According to two panelist experts speaking at PSNC 2015, relying on publicly available fee benchmarking is generally not a marker of top-performing plans and plan sponsors.

“We really only do custom fee benchmarking with our clients,” said plan adviser Barbara Best, principal at Capital Strategies Investment Group LLC, during a panel session at the 10th annual PLANSPONSOR National Conference. “For the most part, you can drive a truck through the results of public benchmarking.”

Best’s firm advises on some $10 billion in plan assets and seeks to deliver a holistic approach to retirement plan services. She says working with this book of business clearly shows customized and thoughtful plan fee benchmarking leads to greater understanding of plan operations and plan success—and that choosing the wrong resources for fee benchmarking can actually decrease understanding of whether a plan is getting a good value for administration and investment services.   

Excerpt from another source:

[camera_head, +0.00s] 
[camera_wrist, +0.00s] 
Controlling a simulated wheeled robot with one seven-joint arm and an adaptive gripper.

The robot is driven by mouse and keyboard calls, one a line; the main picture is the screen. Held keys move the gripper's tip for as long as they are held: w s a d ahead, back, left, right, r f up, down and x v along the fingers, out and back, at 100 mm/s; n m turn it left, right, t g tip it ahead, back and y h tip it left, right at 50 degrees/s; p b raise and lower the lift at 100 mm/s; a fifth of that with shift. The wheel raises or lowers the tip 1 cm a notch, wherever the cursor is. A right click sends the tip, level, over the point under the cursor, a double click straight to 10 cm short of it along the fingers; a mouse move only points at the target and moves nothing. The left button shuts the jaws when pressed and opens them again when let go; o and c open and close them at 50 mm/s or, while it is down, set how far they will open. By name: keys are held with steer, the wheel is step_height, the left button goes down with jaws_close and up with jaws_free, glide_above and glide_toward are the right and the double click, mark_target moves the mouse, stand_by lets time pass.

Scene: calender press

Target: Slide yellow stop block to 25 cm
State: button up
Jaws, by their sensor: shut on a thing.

Also on the panel was Dan Peluse, director of corporate plan services at Wintrust Wealth Management, a firm touching on $1 billion in qualified plan assets. He agreed that fee benchmarking reports that compare a given plan sponsor’s pricing with a general industry average—or even a random sampling of plans from across the defined contribution (DC) universe—can’t effectively demonstrate whether or not a sponsor is getting a good deal on fees.

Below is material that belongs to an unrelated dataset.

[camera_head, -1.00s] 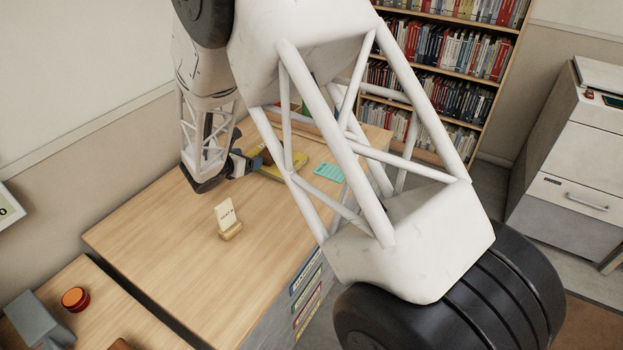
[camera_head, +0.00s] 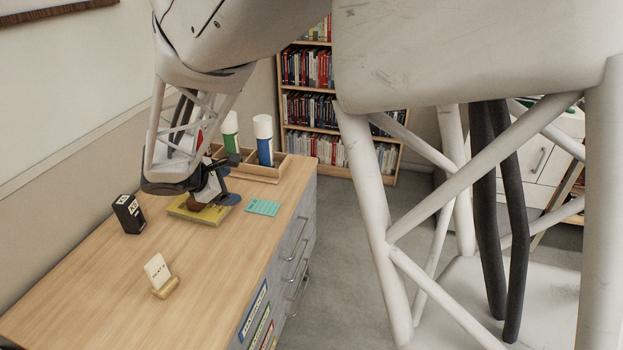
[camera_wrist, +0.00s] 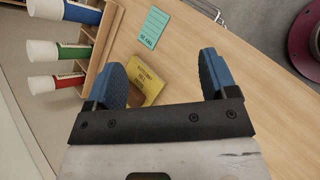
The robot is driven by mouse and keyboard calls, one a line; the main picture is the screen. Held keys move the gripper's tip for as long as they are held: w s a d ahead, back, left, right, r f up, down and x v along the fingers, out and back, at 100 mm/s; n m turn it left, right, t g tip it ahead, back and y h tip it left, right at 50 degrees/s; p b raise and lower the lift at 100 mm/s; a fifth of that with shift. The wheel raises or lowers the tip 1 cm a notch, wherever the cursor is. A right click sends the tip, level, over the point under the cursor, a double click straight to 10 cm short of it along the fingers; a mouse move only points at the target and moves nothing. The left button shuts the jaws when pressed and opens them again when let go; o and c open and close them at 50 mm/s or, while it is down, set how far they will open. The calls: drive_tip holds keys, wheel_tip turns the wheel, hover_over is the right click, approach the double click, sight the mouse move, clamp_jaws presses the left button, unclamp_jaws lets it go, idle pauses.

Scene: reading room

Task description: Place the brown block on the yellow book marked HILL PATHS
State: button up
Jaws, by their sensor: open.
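The yellow book (camera_head: 186,214) lies flat on the wooden desk; in the wrist view (camera_wrist: 152,80) it shows dark print, too small to read. The brown block (camera_head: 197,203) appears at the yellow book's top, partly hidden by my gripper (camera_head: 216,197); I cannot tell whether it rests fully on the book. In the wrist view a brown patch, likely the block (camera_wrist: 138,97), shows beside the left finger. My gripper (camera_wrist: 162,65) has its two blue-padded fingers wide apart, with nothing clamped between them, low over the book.
A teal card (camera_head: 263,207) lies right of the book. A wooden tray (camera_head: 262,176) with blue and green white-capped cylinders stands behind. A black box (camera_head: 129,214) stands left. A card in a wooden holder (camera_head: 160,275) stands nearer. Desk between is clear.

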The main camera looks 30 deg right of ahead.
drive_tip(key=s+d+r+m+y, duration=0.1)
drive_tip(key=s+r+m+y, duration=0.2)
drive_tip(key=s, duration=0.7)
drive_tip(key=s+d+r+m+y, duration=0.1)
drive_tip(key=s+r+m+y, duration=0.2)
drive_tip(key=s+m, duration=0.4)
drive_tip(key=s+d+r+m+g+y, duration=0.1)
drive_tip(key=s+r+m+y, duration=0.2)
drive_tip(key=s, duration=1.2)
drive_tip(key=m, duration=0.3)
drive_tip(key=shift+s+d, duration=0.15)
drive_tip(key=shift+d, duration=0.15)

“You need to be folding certain assumptions about your plan into any fee benchmarking that you’re doing,” Best noted. “One of our plan clients has a decentralized payroll system, for example, and that has huge implications for the complexity of managing deferrals and administration in a compliant way. That’s the type of thing that has to be baked into fee benchmarking for it to be truly informative from the price-value perspective.” 

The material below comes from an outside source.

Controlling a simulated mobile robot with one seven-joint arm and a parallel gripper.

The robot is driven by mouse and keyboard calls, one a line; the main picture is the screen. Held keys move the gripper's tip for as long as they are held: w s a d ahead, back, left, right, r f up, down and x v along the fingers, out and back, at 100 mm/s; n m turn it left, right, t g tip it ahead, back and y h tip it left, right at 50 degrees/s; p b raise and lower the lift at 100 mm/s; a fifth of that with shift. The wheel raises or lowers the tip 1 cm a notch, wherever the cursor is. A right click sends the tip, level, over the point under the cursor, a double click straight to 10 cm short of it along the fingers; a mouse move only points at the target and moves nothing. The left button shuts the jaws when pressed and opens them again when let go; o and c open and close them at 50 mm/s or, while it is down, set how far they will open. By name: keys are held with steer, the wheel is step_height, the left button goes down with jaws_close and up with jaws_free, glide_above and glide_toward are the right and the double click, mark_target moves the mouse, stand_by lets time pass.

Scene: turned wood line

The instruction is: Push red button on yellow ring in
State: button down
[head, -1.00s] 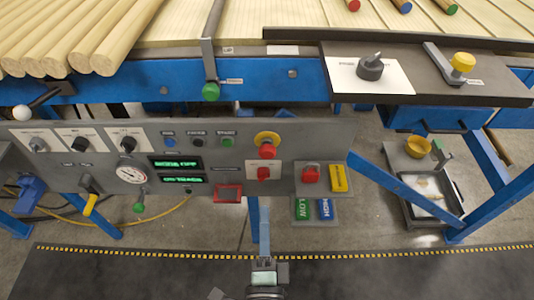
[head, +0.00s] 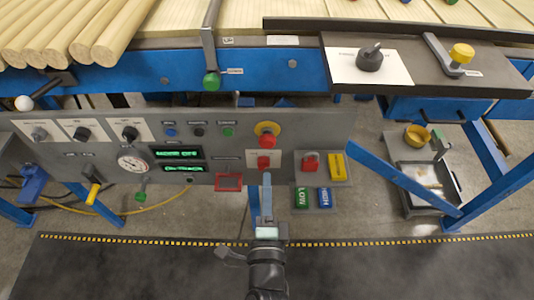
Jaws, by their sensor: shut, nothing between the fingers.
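The red button (head: 266,141) on its yellow ring (head: 268,128) is at the right part of the grey control panel (head: 225,165) in the head view. It stands out from the panel face. My gripper (head: 266,178) is shut and empty, its fingers pointing up toward the panel. The fingertips appear below the button in the picture, just under a red switch (head: 263,162) on a white plate. I cannot tell how far the tips are from the panel.
A red padlock (head: 310,162) and a yellow block (head: 337,165) sit right of the button. A red-framed window (head: 228,182) is left of my gripper. Small blue, black and green buttons line the panel. A blue slanted brace (head: 400,187) stands at right.

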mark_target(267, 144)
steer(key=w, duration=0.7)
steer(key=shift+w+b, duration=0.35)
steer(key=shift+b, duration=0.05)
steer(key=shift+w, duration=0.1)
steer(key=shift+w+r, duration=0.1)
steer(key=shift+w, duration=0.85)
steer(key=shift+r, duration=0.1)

NEXT: Complex plans might call for an RFP.

Depending on the complexity of a plan, Peluse suggested conducting a full request for proposal (RFP) to get a pulse on how current fees align with what may be available in the plan services marketplace.

“I absolutely agree there can be serious accuracy and comparability issues with public benchmarks,” Peluse said. “The only way to get the real picture of whether you could get better pricing for the plan services you require is to go out to the market and see what the market is yielding.”

Peluse said he understands many plans won’t have the resources to do a full RFP each year, but he believes all plans should do this type of RFP-driven fee analysis at least every three years. During the interim, customized benchmarking reports can be helpful, he added.

Best suggested that the frequency of RFPs will depend on other factors—such as firm growth or longer periods of strong returns, which can quickly push a plan into new territory in terms of its assets.

“It’s a lot of work for sponsors, there’s no doubt,” Best said. “One bright spot, given the increase in fee disclosure, is that providers are more aggressive today in terms of pricing, and it’s leading to better deals and service for clients.” 

Given all this, what does a good benchmarking report or RFP look like? Peluse urged sponsors not to settle for very high-level comparisons that don’t dig down into the specific pieces of running a plan. 

NEXT: Income products can be somewhat murky in benchmarking.

“We work with our clients to segregate all the costs and understand each piece of running the plan individually,” Peluse explained. “What’s the fee for recordkeeping? What’s the fee for advisory services? What’s the investment management fee? These are all distinct and should be treated that way. We like to lift up the hood and look across all these cost components so that we can get the best deal on each.”

Both Best and Peluse observed that the use of guaranteed income products can create a lot of gray area during fee benchmarking. “It’s hard to do apples-to-apples comparisons in a lot of cases,” Peluse said, “so working with a trusted adviser partner to do this can be really helpful for sponsors.”

Best also warned that, “when you’re doing an RFP and you get the pricing back, you need to ask for all the transaction fees and incidental fees, too. Some providers may charge fees you’re not thinking about—fees for outstanding loans, for example, which can have a big impact.”

The panelists concluded the session, which was moderated by Attila Toth, partner and co-founder of Portfolio Evaluations Inc., by describing the process of sharing fee reports with an incumbent service provider.

“If they come out on top, that’s great, and you have a documented process that you can point to, to show you have considered the fees and value you’re getting,” Best said. “But what happens if the incumbent doesn’t come out on top? We don’t show them which providers said what, but we do give them the exact results. The incumbent almost always will come down to meet you and the range you need. You can really have a strong tool in these negotiations if you have the customized benchmarking or a full RFP report that shows what the current marketplace is doing.”